Over this past week I’ve taken part in this year’s City to City Europe conference in Prague. Over 200 church-planters from over 60 cities throughout Europe attended and I was asked to speak at a break-out session on the theme of gospel-driven, biblical preaching.
Here are the first part of my notes on what makes for biblical preaching.
A. Biblical Preaching
1. What is biblical preaching?
Biblical preaching is not preaching that beings with a passage being read. As Hadden Robinson has said the Bible doesn’t function like the national anthem before an international sports match. We don’t use it to introduce the fact that a sermon is on the way but then close the bible for the duration of the sermon.
Biblical preaching is not preaching that uses the Bible. Many sermons mention the passage but that does not make a sermon biblical.
Biblical preaching is preaching where the meaning of the passage is the main application of the sermon.
2. Why biblical preaching?
The preacher does not decide what the church needs to hear. Our authority is in the text and our commission is to preach the word.
A faithful preacher should serve the text – Bryan Chapell.

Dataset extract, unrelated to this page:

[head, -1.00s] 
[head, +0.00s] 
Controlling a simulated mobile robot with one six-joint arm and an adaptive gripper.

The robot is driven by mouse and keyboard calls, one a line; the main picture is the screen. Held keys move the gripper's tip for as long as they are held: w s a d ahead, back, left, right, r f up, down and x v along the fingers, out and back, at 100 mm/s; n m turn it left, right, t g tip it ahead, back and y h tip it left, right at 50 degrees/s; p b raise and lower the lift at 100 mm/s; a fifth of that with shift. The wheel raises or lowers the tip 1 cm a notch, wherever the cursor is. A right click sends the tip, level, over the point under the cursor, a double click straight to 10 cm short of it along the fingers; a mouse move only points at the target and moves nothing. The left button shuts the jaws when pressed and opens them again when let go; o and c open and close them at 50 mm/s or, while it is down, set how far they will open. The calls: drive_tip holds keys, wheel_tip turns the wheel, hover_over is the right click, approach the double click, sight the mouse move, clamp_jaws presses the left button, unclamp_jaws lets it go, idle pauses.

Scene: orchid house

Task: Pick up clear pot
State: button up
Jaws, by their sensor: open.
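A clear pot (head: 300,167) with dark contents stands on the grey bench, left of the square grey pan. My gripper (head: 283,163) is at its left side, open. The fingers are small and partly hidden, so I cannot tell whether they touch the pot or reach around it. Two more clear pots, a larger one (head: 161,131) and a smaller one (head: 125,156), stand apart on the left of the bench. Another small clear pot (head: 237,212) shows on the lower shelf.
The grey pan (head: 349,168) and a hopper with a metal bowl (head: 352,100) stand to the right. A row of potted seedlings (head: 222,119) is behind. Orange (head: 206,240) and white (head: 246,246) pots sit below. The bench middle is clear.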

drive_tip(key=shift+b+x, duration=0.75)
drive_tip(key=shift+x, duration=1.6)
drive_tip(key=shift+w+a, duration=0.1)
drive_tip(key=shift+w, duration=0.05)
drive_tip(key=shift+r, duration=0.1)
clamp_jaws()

3. Paul’s warning and instruction to Timothy
- There will be those in the church who preach false gospels. Superficially attractive, but without power – 2 Timothy. 3:1-6
- Our role as gospel ministers is to preach the word – 2 Timothy 4:1-5
- Our role is to be a workman who correctly handles the word of God – 2 Timothy 2:15
4. Why might planters be resistant to biblical preaching?
a. To invest considerable time and energy each week in preparing and the preaching Biblical sermons is costly. Time spent doing other things may have to be sacrificed.

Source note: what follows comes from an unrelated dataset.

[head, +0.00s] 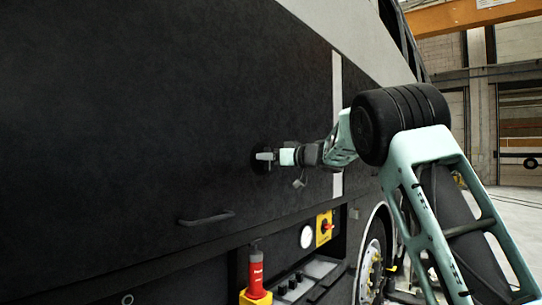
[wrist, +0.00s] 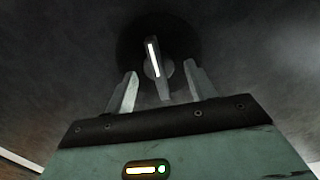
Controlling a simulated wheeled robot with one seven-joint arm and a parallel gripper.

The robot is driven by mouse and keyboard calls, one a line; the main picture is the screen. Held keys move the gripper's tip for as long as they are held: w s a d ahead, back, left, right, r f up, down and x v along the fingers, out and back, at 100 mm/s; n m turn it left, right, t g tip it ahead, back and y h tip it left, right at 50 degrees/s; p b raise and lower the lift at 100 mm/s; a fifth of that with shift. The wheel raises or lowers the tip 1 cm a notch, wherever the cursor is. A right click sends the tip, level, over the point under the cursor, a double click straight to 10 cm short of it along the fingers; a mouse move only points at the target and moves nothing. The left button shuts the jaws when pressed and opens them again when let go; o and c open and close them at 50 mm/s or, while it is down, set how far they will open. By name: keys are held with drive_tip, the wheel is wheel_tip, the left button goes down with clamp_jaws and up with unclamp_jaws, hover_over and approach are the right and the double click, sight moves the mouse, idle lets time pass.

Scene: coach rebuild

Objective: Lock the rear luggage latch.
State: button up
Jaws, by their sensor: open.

b. To put our confidence in a ministry that appears weak, foolish and ineffective is a battle for planters who are seeking quick results.
• Modern trends in preaching deny the authority of the Word in the name of intellectual sophistication – Chappell
• We could add to that a desire for contemporary relevance
• We could add to that a quest for popularity
c. We find it easier to try and do the work of God in our own way
When our goal is to grow a church our temptation is to find easier ways.
For our preaching, the sermon takes on even greater importance as you must be well prepared every week. In general, our experience at Redeemer is that writing sermons takes twice as long as other places. This is because of the need to be clear, concise, logical, winsome, intellectually challenging and personable – all while being accurate. – Tim Keller
5. A definition of biblical preaching
Biblical preaching expounds (explains) the text and applies it.
a. An expository sermon may be defined as a message
i) whose structure and thought are derived from a biblical text,
ii) that covers the scope of the text,
iii) and that explains the features and context of the text
iv) in order to disclose the enduring principles of faithful thinking. Bryan Chapell in Christ-centered biblical preaching
b. Expository preaching points preachers to the biblical text with the instruction begin here…the text itself is the source of the truths we ultimately present. Chapell.
c. Expository preaching sticks closely to the text through-out the sermon showing the hearer why and how we have arrived at a conclusion.
B. Consecutive Biblical preaching
1. A strong case can be made for expository preaching that works through books of the Bible rather than individual passages.
a. The Bible was written in books and the big idea of the book is developed through a series of sermons.
• Sometimes the idea of the book is explicitly stated eg. 1 John 5:13, 1 Peter 5:12,
• Sometimes the idea of the book is there waiting to be discovered eg Col. 2:6-7,
b. Consecutive preaching models how we sit under the Bible as a congregation. Not picking our favourite verses or passages but working through the whole Bible.
c. Consecutive preaching exposes our blind-spots as we preach through passages and explore ideas that we might wish weren’t there but that the text sets before us.
2. Expository preaching, once practised, liberates us from the fear of running out of ideas. We no longer have to think ‘what shall I preach on this week’ because the passage set before us determines our big ideas.
3. Consecutive expository preaching requires even more work (!). For example not just showing the relationship between ideas in the passage for an individual sermon but by having to demonstrate the flow of themes and ideas through a book.